Tyrann Mathieu is probably the best pure football player in the game. Yes he's little and he won’t win the Heisman, but the latter is because he’s a defensive player and has been suspended this season, not because he doesn't deserve it for his play on the field. Make no mistake about it: the kid is as good as it gets. He’s not huge in stature, but he’s rarely out of place, is a cocksure tackler, and hits with a ton of bricks in a way that makes you think about going over the middle when he’s roaming in zone coverage.
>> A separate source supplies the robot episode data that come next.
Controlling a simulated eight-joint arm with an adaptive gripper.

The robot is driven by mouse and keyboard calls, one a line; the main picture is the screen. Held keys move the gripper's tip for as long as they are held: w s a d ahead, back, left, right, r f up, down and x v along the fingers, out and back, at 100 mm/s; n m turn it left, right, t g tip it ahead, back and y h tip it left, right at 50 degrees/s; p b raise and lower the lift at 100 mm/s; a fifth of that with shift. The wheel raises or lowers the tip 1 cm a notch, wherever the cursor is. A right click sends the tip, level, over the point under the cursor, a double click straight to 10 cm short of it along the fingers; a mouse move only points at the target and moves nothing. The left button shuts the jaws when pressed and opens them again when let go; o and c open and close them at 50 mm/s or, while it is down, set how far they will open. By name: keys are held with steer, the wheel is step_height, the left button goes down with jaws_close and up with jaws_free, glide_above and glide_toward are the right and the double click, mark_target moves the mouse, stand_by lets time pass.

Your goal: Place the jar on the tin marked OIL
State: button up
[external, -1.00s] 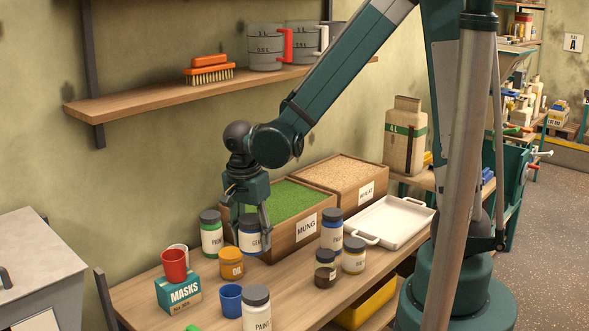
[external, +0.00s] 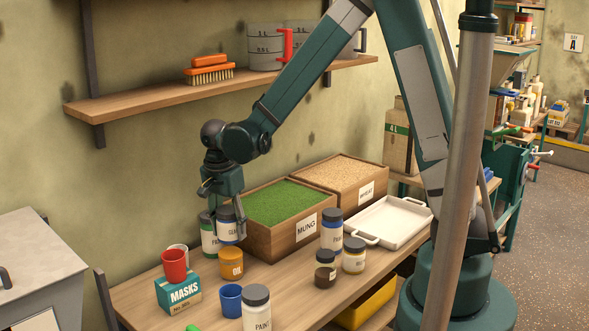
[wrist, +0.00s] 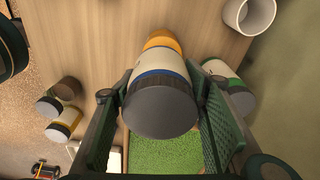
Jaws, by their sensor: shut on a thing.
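My gripper (external: 224,208) is shut on a white jar (external: 229,232) with a dark grey lid and a blue band. It holds the jar roughly upright, above the bench. The orange tin marked OIL (external: 231,267) stands on the bench, just below the jar in the external view. I cannot tell the exact gap between them. In the wrist view the held jar (wrist: 160,105) sits between both fingers, and the orange tin (wrist: 162,41) shows partly behind it. The jar hides most of the tin there.
A green-banded jar (external: 209,239) stands close behind the held jar. The MUNG box (external: 285,244) is to the right. A MASKS box (external: 179,293) with a red cup (external: 174,266) on it, a blue cup (external: 231,300) and a PAINT jar (external: 256,315) stand nearer the front.

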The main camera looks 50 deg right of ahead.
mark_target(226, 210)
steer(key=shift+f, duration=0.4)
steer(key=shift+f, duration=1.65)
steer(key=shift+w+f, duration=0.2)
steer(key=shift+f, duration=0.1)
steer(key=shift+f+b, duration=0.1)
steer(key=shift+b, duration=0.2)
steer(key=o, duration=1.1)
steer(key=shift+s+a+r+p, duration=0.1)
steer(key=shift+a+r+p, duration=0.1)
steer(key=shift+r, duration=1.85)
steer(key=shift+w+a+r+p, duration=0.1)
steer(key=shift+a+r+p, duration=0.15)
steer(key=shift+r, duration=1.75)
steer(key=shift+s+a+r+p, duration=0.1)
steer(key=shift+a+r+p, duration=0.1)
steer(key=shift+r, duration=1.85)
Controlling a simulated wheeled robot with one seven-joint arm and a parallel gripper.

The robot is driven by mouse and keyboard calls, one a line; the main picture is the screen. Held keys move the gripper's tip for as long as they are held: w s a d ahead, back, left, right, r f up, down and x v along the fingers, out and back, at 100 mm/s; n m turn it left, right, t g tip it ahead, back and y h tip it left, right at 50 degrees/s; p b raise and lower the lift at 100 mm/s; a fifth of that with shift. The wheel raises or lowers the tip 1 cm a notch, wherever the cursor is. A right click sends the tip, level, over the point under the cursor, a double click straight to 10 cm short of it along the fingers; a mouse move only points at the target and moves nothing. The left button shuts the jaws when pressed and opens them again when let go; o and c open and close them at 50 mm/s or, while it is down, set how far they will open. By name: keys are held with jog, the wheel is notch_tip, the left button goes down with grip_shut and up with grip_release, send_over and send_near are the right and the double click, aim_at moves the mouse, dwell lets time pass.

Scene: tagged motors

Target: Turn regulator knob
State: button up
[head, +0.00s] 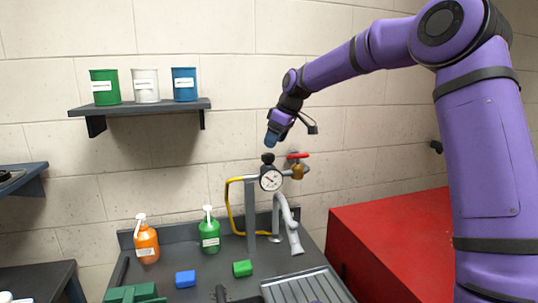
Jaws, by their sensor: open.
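The regulator stands on a grey post at the back of the sink unit. Its round white gauge (270,180) faces me. A black regulator knob (268,158) sits on top of the gauge. A red valve handle (298,155) on a brass fitting (298,172) is just to its right. My gripper (270,141) is open and points down, a little above the black knob. It looks empty. At this size I cannot tell the exact gap between the fingertips and the knob.
A yellow hose (229,205) loops left of the post; a grey faucet (291,230) stands right. An orange bottle (147,243), a green bottle (209,233), a blue block (185,279) and a green block (242,268) are lower left. A red cabinet (385,235) stands right.

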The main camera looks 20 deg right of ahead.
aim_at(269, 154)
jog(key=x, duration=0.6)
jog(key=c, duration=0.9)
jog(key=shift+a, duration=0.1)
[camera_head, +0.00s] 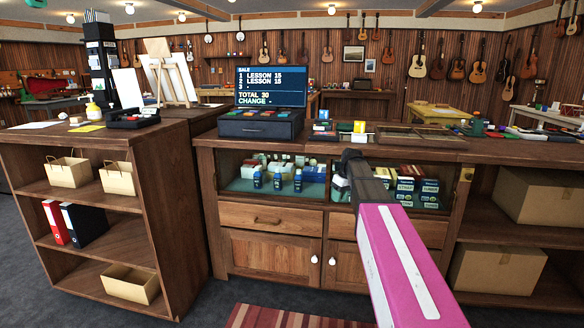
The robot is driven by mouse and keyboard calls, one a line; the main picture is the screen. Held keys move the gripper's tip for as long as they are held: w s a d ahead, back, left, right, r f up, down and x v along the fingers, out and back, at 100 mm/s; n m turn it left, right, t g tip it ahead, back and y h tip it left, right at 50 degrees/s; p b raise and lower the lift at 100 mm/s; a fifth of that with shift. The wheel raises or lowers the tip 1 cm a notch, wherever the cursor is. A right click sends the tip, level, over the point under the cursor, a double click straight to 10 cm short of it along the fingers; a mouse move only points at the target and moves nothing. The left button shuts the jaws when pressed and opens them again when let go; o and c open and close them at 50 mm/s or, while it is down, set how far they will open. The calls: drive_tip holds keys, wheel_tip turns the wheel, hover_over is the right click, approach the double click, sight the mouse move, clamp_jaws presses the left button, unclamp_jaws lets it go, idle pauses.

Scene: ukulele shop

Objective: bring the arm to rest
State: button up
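My arm reaches up from the bottom right, in front of the counter's right half. It shows a magenta link with a white strip and a dark end part. The dark tip overlaps the counter's front edge. I cannot make out gripper fingers, so I cannot tell whether my gripper is open or shut. I see nothing held at the arm's visible end.
The wooden counter (212,144) carries a till (262,123) with a lit display (271,86) and small boxes. Blue bottles (277,181) stand in its front case. A shelf unit (160,205) stands left. Cardboard boxes (495,268) fill the right shelves. A striped rug (290,316) lies in front.

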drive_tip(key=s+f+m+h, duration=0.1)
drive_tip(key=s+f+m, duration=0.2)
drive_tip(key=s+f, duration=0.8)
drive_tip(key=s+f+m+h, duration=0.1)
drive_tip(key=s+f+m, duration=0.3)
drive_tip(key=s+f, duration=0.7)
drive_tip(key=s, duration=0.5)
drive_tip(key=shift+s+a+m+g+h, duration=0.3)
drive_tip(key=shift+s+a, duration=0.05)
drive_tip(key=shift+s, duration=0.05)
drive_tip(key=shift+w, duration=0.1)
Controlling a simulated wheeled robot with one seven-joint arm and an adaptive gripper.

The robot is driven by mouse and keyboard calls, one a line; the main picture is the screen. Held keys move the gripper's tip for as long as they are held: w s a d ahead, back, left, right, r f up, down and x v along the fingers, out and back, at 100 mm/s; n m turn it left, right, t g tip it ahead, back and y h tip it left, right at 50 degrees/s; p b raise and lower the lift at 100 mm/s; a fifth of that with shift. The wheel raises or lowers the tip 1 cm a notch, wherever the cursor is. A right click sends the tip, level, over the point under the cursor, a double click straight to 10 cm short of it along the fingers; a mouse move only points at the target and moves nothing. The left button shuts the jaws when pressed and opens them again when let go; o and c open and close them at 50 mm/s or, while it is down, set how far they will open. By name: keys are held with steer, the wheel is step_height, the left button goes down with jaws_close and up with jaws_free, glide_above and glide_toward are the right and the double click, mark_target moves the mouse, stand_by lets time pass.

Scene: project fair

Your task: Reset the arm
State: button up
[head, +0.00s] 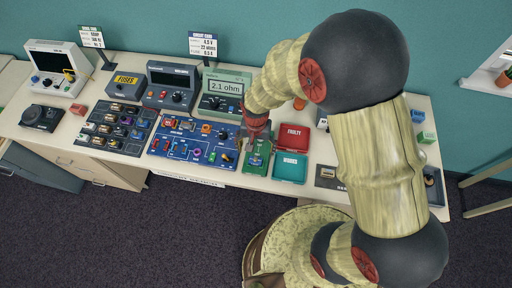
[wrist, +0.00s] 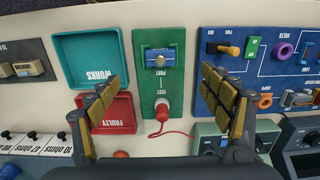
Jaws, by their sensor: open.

Yes, the contrarian view might note that LSU gave up a boatload of passing yards to Smith and WVU, but a lot of that has to do with the fact that WVU spreads the ball all over the place with small, quick athletes. AJ McCarron is a caretaker, not a guy who will win you a football game. You get the feeling that Saban goes up to him before games and says “please don’t try to do anything special, so we can win”, because he’s not a game breaker. He can hand the ball off, and he can make the basic throws. But so far he has displayed little to no ingenuity or improvisational skills.

On top of that, LSU has 11 interceptions this year...ten of which are courtesy of defensive backs. That would be 11 more than McCarron has game winning drives. Look, the guy’s a caretaker. He’s charged with making sure he doesn’t lose the game for Alabama, and not winning it for them. He’s absolutely unproven in that regard, which means he's a weakness for the Tide in this game. He might be great…but he might not be.

Saban has never counted on his quarterbacks to be anything other than be efficient and steady. That doesn’t work against the best secondary in college football. They hit, they cover, they're disciplined on rush and pass coverage, are fast and rarely out of place, can and will blitz you with a fury, and don’t need help making tackles. McCarron's inexperience will allow LSU to play man coverage on the outside when they need to, and force AJ to make actual NFL throws to win. If he can do it when he has to, it’ll be the first time at this level. I’ll play the odds and say “no way.” Put on your crimson colored sun glasses of you want. The glare’s still there.